● **Objective**:
Everything from the line containing "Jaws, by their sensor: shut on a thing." through the last line of the data below is to be retyped exactly, apart from the pictures.

● **Data rows**:
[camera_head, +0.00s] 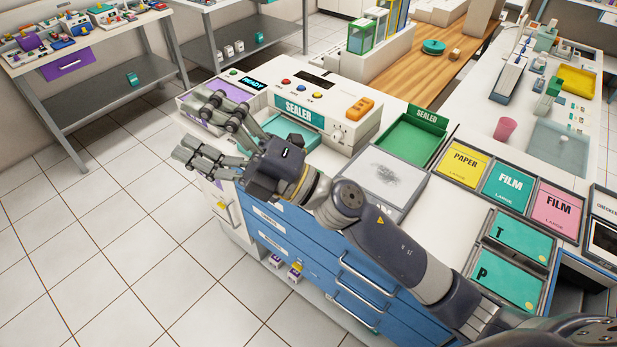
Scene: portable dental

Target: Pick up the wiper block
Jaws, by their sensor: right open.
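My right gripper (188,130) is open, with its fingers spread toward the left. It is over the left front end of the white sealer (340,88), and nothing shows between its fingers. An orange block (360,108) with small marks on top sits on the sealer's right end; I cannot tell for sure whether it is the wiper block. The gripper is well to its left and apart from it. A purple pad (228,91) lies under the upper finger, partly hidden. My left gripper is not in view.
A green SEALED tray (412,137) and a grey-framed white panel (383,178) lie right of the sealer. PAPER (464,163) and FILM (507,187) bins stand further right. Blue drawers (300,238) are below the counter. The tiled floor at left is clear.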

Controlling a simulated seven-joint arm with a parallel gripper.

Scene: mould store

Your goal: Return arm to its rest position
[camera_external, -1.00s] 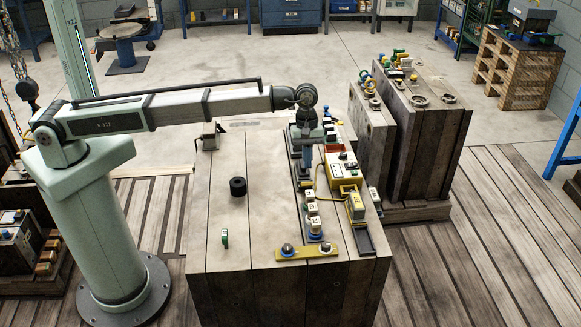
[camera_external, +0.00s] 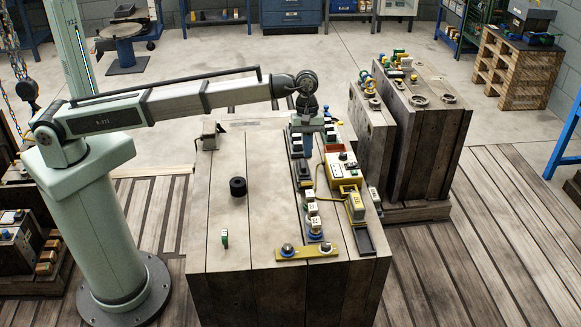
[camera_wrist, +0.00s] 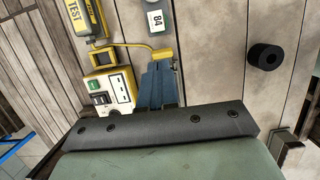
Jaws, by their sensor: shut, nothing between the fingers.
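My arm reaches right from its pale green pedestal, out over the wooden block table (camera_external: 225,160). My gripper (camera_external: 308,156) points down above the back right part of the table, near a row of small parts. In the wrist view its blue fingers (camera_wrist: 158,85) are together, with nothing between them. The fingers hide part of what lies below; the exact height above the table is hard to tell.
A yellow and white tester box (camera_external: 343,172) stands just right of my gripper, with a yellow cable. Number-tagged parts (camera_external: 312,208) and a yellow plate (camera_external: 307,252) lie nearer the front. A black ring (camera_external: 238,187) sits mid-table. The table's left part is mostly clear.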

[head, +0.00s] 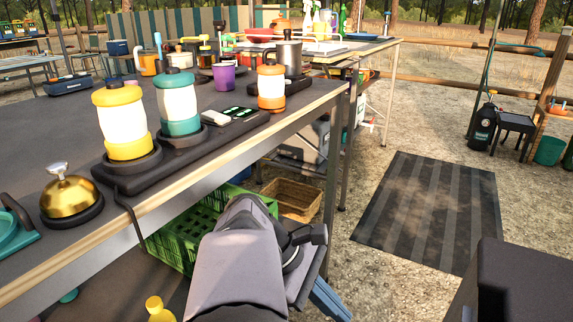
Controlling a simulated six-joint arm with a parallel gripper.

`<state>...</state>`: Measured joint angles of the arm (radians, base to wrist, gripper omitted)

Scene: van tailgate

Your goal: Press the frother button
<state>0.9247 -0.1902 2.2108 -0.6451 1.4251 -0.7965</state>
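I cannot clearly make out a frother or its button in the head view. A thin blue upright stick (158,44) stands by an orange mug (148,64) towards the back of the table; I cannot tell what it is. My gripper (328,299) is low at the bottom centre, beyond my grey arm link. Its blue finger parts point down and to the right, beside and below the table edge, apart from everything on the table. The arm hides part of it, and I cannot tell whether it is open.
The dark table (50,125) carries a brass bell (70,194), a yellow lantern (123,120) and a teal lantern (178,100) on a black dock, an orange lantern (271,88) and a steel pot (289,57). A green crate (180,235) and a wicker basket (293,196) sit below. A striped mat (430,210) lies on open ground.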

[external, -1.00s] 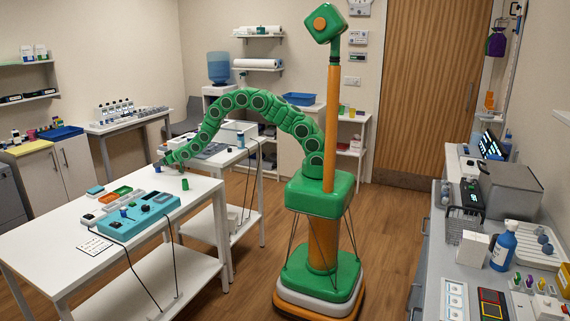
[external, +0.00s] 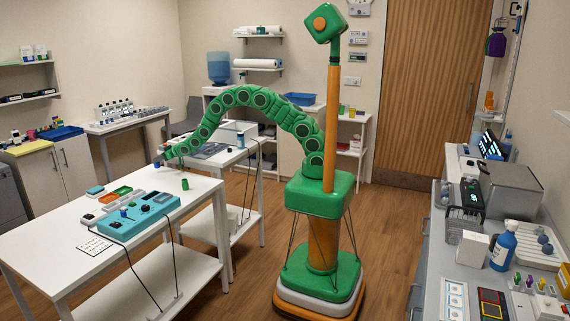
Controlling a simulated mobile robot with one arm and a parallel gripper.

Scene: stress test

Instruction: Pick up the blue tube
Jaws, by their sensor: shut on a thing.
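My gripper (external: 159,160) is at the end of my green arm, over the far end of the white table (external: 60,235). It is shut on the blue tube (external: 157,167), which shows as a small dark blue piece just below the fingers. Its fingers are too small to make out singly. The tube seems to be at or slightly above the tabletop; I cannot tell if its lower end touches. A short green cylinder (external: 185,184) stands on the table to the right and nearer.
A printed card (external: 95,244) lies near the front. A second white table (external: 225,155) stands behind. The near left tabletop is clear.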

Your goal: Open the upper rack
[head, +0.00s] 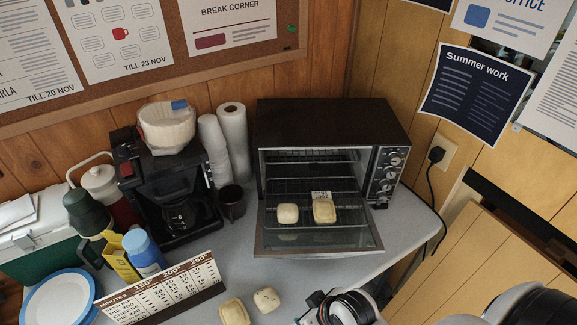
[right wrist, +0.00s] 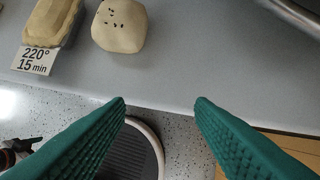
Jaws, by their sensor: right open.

● **Written answer**:
Jaws, by their sensor: shut on a thing.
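My gripper (external: 159,160) is at the end of my green arm, over the far end of the white table (external: 60,235). It is shut on the blue tube (external: 157,167), which shows as a small dark blue piece just below the fingers. Its fingers are too small to make out singly. The tube seems to be at or slightly above the tabletop; I cannot tell if its lower end touches. A short green cylinder (external: 185,184) stands on the table to the right and nearer.
A printed card (external: 95,244) lies near the front. A second white table (external: 225,155) stands behind. The near left tabletop is clear.

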Your goal: Open the upper rack
[head, +0.00s] 
[right wrist, +0.00s] 
Jaws, by their sensor: right open.

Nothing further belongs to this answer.